## DATA EXTRACT
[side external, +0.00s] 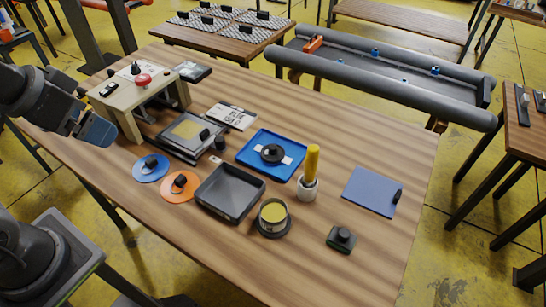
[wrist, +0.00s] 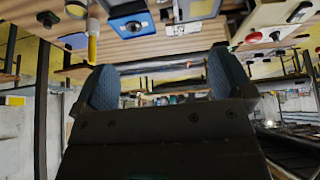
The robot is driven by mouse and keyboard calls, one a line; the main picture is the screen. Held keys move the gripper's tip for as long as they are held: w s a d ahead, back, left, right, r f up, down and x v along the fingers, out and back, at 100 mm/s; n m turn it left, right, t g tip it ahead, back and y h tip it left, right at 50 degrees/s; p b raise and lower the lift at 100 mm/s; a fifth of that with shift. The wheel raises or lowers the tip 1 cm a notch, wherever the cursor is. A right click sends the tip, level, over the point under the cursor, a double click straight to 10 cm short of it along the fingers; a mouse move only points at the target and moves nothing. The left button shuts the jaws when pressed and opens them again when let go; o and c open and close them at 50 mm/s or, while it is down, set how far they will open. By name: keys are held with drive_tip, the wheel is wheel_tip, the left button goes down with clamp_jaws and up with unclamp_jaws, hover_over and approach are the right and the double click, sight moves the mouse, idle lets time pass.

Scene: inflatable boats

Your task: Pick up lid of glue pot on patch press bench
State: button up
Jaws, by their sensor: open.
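A round pot (side external: 272,212) with a yellow top surface inside a pale rim stands on a dark round base near the table's front edge; it looks like the glue pot. I cannot tell for certain which piece is its lid. A round black piece with a raised centre (side external: 271,153) sits on the blue tray (side external: 250,159) and may be it. The tray also shows in the wrist view (wrist: 129,24). My gripper (side external: 97,130) is open and empty, at the table's left side by the wooden press stand, well away from the pot. Its blue fingers (wrist: 163,80) show apart in the wrist view.
The wooden press stand (side external: 139,81) with a red knob is close to my gripper. A grey bin (side external: 230,193), orange disc (side external: 180,187), blue disc (side external: 150,168), white cup with yellow handle (side external: 308,187), blue pad (side external: 371,193) and black knobbed block (side external: 341,239) stand around. The right front table is mostly clear.

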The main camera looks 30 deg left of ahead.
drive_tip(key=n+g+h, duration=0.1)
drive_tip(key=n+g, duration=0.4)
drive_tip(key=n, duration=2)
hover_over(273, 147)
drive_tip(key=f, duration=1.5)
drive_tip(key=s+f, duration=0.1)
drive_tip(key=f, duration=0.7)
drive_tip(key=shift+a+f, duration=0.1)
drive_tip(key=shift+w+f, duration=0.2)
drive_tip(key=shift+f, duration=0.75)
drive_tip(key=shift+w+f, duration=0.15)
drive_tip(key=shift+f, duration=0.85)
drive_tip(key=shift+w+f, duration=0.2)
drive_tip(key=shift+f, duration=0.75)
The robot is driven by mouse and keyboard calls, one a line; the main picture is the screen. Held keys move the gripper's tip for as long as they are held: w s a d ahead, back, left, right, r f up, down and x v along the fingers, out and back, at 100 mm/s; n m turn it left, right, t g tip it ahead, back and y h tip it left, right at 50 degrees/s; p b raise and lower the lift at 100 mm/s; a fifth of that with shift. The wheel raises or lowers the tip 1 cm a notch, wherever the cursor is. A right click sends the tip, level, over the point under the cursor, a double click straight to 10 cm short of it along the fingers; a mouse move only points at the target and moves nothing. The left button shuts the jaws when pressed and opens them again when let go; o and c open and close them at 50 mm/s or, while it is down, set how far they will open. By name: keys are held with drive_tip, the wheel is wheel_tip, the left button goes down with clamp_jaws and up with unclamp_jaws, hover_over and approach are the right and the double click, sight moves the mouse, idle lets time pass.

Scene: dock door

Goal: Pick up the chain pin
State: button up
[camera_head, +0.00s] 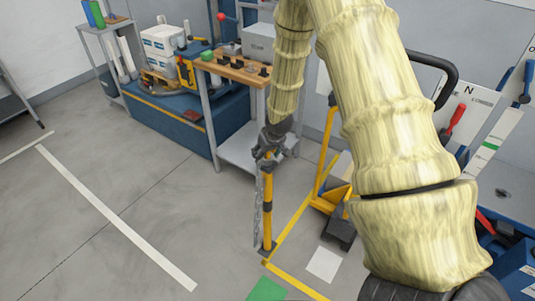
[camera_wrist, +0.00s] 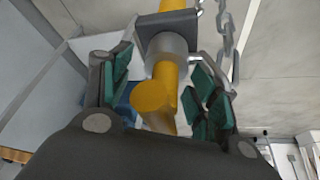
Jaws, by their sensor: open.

## EXERCISE GOAL
The records above must be printed exactly; the pictures stay out.

## SOLVED EXERCISE
[side external, +0.00s] 
[wrist, +0.00s] 
The robot is driven by mouse and keyboard calls, one a line; the main picture is the screen. Held keys move the gripper's tip for as long as they are held: w s a d ahead, back, left, right, r f up, down and x v along the fingers, out and back, at 100 mm/s; n m turn it left, right, t g tip it ahead, back and y h tip it left, right at 50 degrees/s; p b raise and lower the lift at 100 mm/s; a fifth of that with shift. The wheel raises or lowers the tip 1 cm a notch, wherever the cursor is. A right click sends the tip, level, over the point under the cursor, a double click straight to 10 cm short of it along the fingers; a mouse move only points at the target and moves nothing. The left button shuts the jaws when pressed and opens them again when let go; o and c open and close them at 50 mm/s or, while it is down, set how far they will open. By name: keys are held with drive_tip, the wheel is wheel_tip, the left button goes down with clamp_jaws and up with unclamp_jaws, hover_over and approach are the right and the double click, sight moves the mouse, idle lets time pass.

Scene: inflatable boats

Your task: Pick up lid of glue pot on patch press bench
State: button up
Jaws, by their sensor: open.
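A round pot (side external: 272,212) with a yellow top surface inside a pale rim stands on a dark round base near the table's front edge; it looks like the glue pot. I cannot tell for certain which piece is its lid. A round black piece with a raised centre (side external: 271,153) sits on the blue tray (side external: 250,159) and may be it. The tray also shows in the wrist view (wrist: 129,24). My gripper (side external: 97,130) is open and empty, at the table's left side by the wooden press stand, well away from the pot. Its blue fingers (wrist: 163,80) show apart in the wrist view.
The wooden press stand (side external: 139,81) with a red knob is close to my gripper. A grey bin (side external: 230,193), orange disc (side external: 180,187), blue disc (side external: 150,168), white cup with yellow handle (side external: 308,187), blue pad (side external: 371,193) and black knobbed block (side external: 341,239) stand around. The right front table is mostly clear.

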The main camera looks 30 deg left of ahead.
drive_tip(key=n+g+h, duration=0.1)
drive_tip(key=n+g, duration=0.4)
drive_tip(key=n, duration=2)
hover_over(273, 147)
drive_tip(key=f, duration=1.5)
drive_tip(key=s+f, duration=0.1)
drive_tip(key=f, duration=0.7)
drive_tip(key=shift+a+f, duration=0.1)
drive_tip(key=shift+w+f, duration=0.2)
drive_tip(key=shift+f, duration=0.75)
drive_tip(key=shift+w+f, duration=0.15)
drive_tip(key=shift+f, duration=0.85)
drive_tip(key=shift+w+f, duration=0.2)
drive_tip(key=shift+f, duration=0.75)
The robot is driven by mouse and keyboard calls, one a line; the main picture is the screen. Held keys move the gripper's tip for as long as they are held: w s a d ahead, back, left, right, r f up, down and x v along the fingers, out and back, at 100 mm/s; n m turn it left, right, t g tip it ahead, back and y h tip it left, right at 50 degrees/s; p b raise and lower the lift at 100 mm/s; a fifth of that with shift. The wheel raises or lowers the tip 1 cm a notch, wherever the cursor is. A right click sends the tip, level, over the point under the cursor, a double click straight to 10 cm short of it along the fingers; a mouse move only points at the target and moves nothing. The left button shuts the jaws when pressed and opens them again when let go; o and c open and close them at 50 mm/s or, while it is down, set how far they will open. By name: keys are held with drive_tip, the wheel is wheel_tip, the left button goes down with clamp_jaws and up with unclamp_jaws, hover_over and approach are the right and the double click, sight moves the mouse, idle lets time pass.

Scene: dock door

Goal: Pick up the chain pin
State: button up
[camera_head, +0.00s] 
[camera_wrist, +0.00s] 
Jaws, by their sensor: open.

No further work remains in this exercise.